── COLLECTED MATERIAL

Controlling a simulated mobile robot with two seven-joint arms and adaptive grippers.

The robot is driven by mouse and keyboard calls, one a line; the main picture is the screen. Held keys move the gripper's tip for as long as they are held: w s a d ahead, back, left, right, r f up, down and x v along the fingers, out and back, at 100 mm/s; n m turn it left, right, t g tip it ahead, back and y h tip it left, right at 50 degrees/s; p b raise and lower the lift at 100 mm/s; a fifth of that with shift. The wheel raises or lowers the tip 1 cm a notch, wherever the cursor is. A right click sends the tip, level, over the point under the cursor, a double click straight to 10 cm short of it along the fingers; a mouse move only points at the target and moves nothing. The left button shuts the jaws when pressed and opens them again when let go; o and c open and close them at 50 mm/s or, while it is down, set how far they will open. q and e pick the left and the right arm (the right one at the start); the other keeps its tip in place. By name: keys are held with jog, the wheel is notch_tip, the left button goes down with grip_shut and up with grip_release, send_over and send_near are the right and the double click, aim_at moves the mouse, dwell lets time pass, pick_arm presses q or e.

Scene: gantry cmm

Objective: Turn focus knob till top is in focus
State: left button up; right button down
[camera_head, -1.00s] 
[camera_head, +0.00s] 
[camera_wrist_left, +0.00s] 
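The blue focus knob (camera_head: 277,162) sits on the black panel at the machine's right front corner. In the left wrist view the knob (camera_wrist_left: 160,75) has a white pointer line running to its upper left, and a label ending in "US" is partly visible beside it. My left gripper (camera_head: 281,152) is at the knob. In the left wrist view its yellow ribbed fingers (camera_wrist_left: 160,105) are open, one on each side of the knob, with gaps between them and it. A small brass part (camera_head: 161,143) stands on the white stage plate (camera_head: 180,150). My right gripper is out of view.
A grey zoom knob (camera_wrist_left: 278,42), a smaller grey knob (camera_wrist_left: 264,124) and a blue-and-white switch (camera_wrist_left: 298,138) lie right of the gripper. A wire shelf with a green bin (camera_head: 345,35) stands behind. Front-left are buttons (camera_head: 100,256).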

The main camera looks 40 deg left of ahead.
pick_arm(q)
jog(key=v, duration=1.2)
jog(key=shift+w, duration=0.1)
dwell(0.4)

────

EXERCISE TASK: Reproduce all of the data exactly as given.

WRITTEN SOLUTION:
Controlling a simulated mobile robot with two seven-joint arms and adaptive grippers.

The robot is driven by mouse and keyboard calls, one a line; the main picture is the screen. Held keys move the gripper's tip for as long as they are held: w s a d ahead, back, left, right, r f up, down and x v along the fingers, out and back, at 100 mm/s; n m turn it left, right, t g tip it ahead, back and y h tip it left, right at 50 degrees/s; p b raise and lower the lift at 100 mm/s; a fifth of that with shift. The wheel raises or lowers the tip 1 cm a notch, wherever the cursor is. A right click sends the tip, level, over the point under the cursor, a double click straight to 10 cm short of it along the fingers; a mouse move only points at the target and moves nothing. The left button shuts the jaws when pressed and opens them again when let go; o and c open and close them at 50 mm/s or, while it is down, set how far they will open. q and e pick the left and the right arm (the right one at the start); the other keeps its tip in place. By name: keys are held with jog, the wheel is notch_tip, the left button goes down with grip_shut and up with grip_release, send_over and send_near are the right and the double click, aim_at moves the mouse, dwell lets time pass, pick_arm presses q or e.

Scene: gantry cmm

Objective: Turn focus knob till top is in focus
State: left button up; right button down
[camera_head, -1.00s] 
[camera_head, +0.00s] 
[camera_wrist_left, +0.00s] 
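The blue focus knob (camera_head: 277,162) sits on the black panel at the machine's right front corner. In the left wrist view the knob (camera_wrist_left: 160,75) has a white pointer line running to its upper left, and a label ending in "US" is partly visible beside it. My left gripper (camera_head: 281,152) is at the knob. In the left wrist view its yellow ribbed fingers (camera_wrist_left: 160,105) are open, one on each side of the knob, with gaps between them and it. A small brass part (camera_head: 161,143) stands on the white stage plate (camera_head: 180,150). My right gripper is out of view.
A grey zoom knob (camera_wrist_left: 278,42), a smaller grey knob (camera_wrist_left: 264,124) and a blue-and-white switch (camera_wrist_left: 298,138) lie right of the gripper. A wire shelf with a green bin (camera_head: 345,35) stands behind. Front-left are buttons (camera_head: 100,256).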

The main camera looks 40 deg left of ahead.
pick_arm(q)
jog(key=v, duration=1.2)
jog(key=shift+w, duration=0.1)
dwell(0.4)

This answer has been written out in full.